WHAT YOU HAVE TO DO: Could the lines from the start of the data through the line with "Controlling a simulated" be set down exactly, with no pictures among them?

DATA SHOWN:

※

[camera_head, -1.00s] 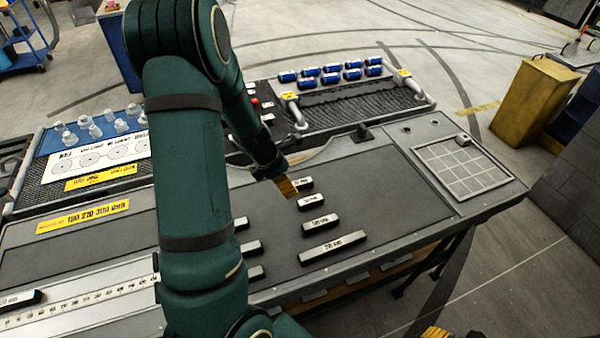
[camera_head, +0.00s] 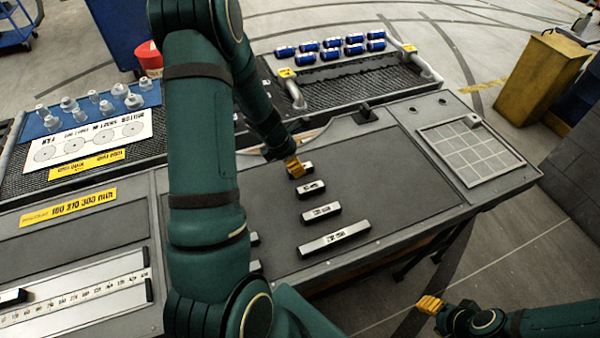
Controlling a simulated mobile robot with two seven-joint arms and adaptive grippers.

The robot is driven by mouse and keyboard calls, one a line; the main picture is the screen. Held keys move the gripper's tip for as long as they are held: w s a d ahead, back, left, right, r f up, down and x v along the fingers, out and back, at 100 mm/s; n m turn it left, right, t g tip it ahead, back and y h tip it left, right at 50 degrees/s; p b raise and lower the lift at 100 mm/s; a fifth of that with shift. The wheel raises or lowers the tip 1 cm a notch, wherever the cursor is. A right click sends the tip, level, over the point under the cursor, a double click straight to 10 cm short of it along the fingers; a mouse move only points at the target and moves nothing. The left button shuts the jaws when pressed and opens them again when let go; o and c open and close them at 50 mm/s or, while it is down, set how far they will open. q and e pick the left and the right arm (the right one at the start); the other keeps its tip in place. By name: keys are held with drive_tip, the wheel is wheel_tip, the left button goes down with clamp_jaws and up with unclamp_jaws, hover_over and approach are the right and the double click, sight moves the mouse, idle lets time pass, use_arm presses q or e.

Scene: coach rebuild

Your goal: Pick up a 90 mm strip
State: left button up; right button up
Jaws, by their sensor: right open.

※

FINISHED EXERCISE:
[camera_head, -1.00s] 
[camera_head, +0.00s] 
Controlling a simulated mobile robot with two seven-joint arms and adaptive grippers.

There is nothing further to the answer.